January 14, 2015
Her by Harriet Lane
UPDATE: I can’t believe I forgot to note the extraordinary ends to which Lane uses the sinister implications of classic children’s literature, including Goodnight Moon and “James James Morrison Morrison Weatherby George Dupree”. So very good.
There is such a descriptor as sippy-cup sinister.
“I’m reading a terrifying book about a woman with a newborn,” I told my husband, who went pale then, because a woman with a newborn is the most terrifying thing he’s ever known.
“I’m tired of female pain and also tired of people who are tired of it,” write Leslie Jamison in “Grand Unified: Theory of Female Pain,” from The Empathy Exams, and I sometimes feel similarly about the reading of the burdens of motherhood.
It’s a burden documented in vivid detail in Her, the second novel by journalist Harriet Lane. The novel is a mash-up, one scene after another presented from two points of view. One from Emma, recently a mother of two, in her late thirties, struggling to get the stroller up the steps as her three-year-old clamours for her attention, and the baby cries, and she contemplates her life, wondering where her once-self—a successful journalist, happy and carefree—has got to. And then the other, from Nina, who spies Emma from a distance, knows her from long ago, and becomes determined to work her way into the other woman’s life to enact some form of revenge.
To Emma, hoever, Nina—a successful painter, her own daughter nearly grown—is a saviour, always turning up at the right time, offering Emma exactly what she needs, providing a glimpse of the world outside, of the life she’d like to have. Nina is a respite from the drudgery of a schedule Emma describes as full of tasks all both so urgent and tedious, breaking the day into useless pieces, rendering the whole thing as just scraps. But why is Nina so interested in her? It’s a nagging question, but one that Emma pushes to the back of her mind, which is already overwhelmed by lack of sleep, stress, financial worries, marital strife, and general ennui. She’s so vulnerable, which Nina recognizes instantly, and realizes she can prey on.
Which makes Her so compelling, so beyond those other narratives which tire me whose only virtue is their honesty, is that the truths revealed about new motherhood are just the starting point. From here, Lane has created a psychological thriller so convincing in its reality, so ominous in its mundanity, so sippy-cup sinister in a manner I last recall reading in Emily Perkins’ excellent 2008 book, A Novel About My Wife.
Nina gets closer and closer to Emma, welcomed into her home, caring for her children, and while we know along she has nefarious intentions—presented in the alternating chapters which, like Emma’s, are written in first-person—we don’t know why she’s out to exact revenge from Emma, who doesn’t remember her at all. We don’t know either which form her revenge will take, though as the novel progresses, indicators emerge, signs and signals that are so terrifying, all hurtling towards the novel’s very end, which is completely and utterly devastating. Not to mention amazing. But don’t say I didn’t warn you.
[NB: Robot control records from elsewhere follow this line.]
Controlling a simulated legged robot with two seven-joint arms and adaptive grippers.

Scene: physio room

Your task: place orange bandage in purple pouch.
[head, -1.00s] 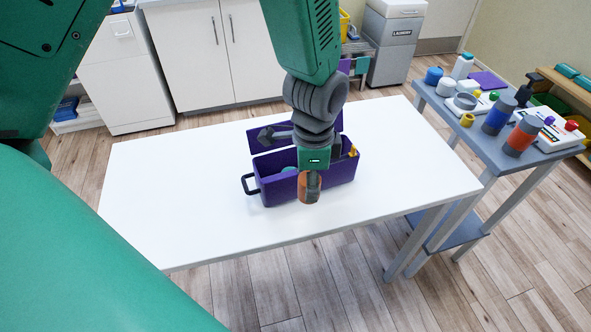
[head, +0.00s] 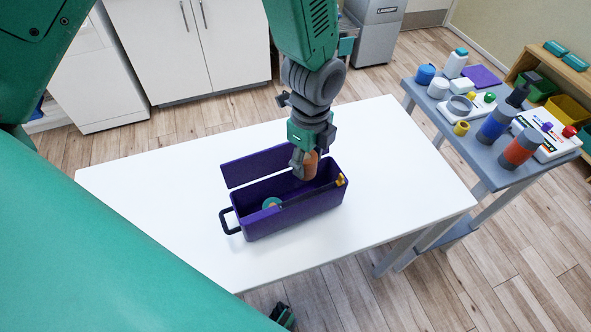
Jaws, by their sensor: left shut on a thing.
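The purple pouch (head: 290,217) stands open on the white table, its lid flap raised at the back and a dark handle at its left end. My left gripper (head: 305,167) hangs above the right part of the pouch, pointing down. It is shut on the orange bandage (head: 310,166), a small orange-brown roll. The bandage shows at the pouch's opening; I cannot tell whether it touches anything inside. A teal roll (head: 272,202) lies in the left part of the pouch, and a small yellow thing (head: 341,181) is at its right end. My right gripper is not in view.
The white table (head: 400,165) is clear around the pouch. A grey-blue side table (head: 478,150) at the right carries bottles, a blue roll (head: 495,124), an orange-red roll (head: 521,147) and other items. White cabinets (head: 150,45) stand behind.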

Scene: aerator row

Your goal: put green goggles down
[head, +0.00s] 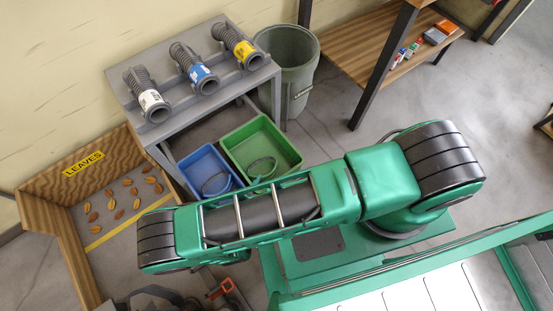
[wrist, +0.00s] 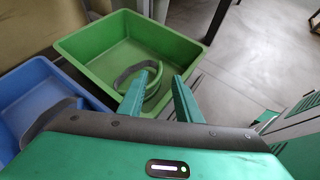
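The green goggles, a grey-green looped band (wrist: 152,70), are in the green bin (wrist: 83,68) near its front wall. They also show in the head view (head: 262,167), in the green bin (head: 289,158). My gripper (wrist: 158,92) is above the bin's front edge, its two green fingers spread apart. The left finger overlaps part of the band in the wrist view; I cannot tell whether it touches. Nothing is clamped between the fingers. In the head view my arm hides the gripper.
A blue bin (head: 196,163) with another looped band (head: 215,183) stands left of the green bin. Behind are a grey table (head: 180,57) with several ribbed hoses, a grey waste bin (head: 290,60) and a wooden shelf (head: 350,55). A wooden leaves bay (head: 60,220) is at left.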

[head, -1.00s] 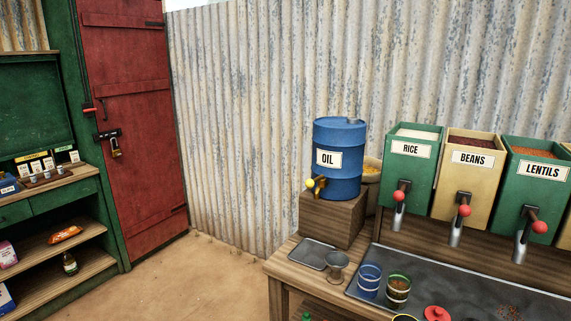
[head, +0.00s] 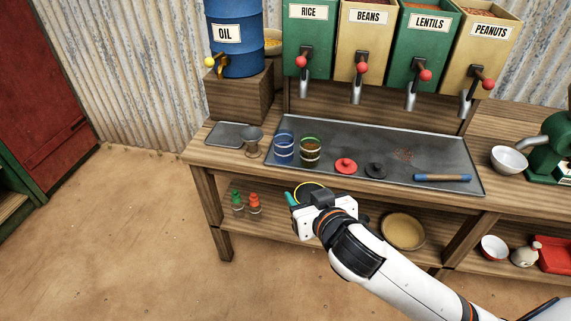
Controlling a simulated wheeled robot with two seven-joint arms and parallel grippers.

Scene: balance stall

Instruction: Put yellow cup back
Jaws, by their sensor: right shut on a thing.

It’s a page-turner, but the reader will be slowed by Lane’s prose, the pitch-perfect imagery and descriptions, which are to be savoured. By the nuance too, suggesting the motherhood (and everything) is a many-sided reality after all. And the reader will be chilled by Lane’s suggestion that danger lurks even in the safest of places, that the most heightened maternal vigilance might never be enough.
Wow–sounds incredible but I think I am too scared to read it! I can’t do any type of children in danger scenarios right now. Maybe when my kids are older.
Trawled back through your (still wonderful!) blog to say thanks for recommending this one — it was so, so good. Pitch perfect indeed — painfully and terrifyingly so.
Yay! So glad you liked it. And thanks for letting me know.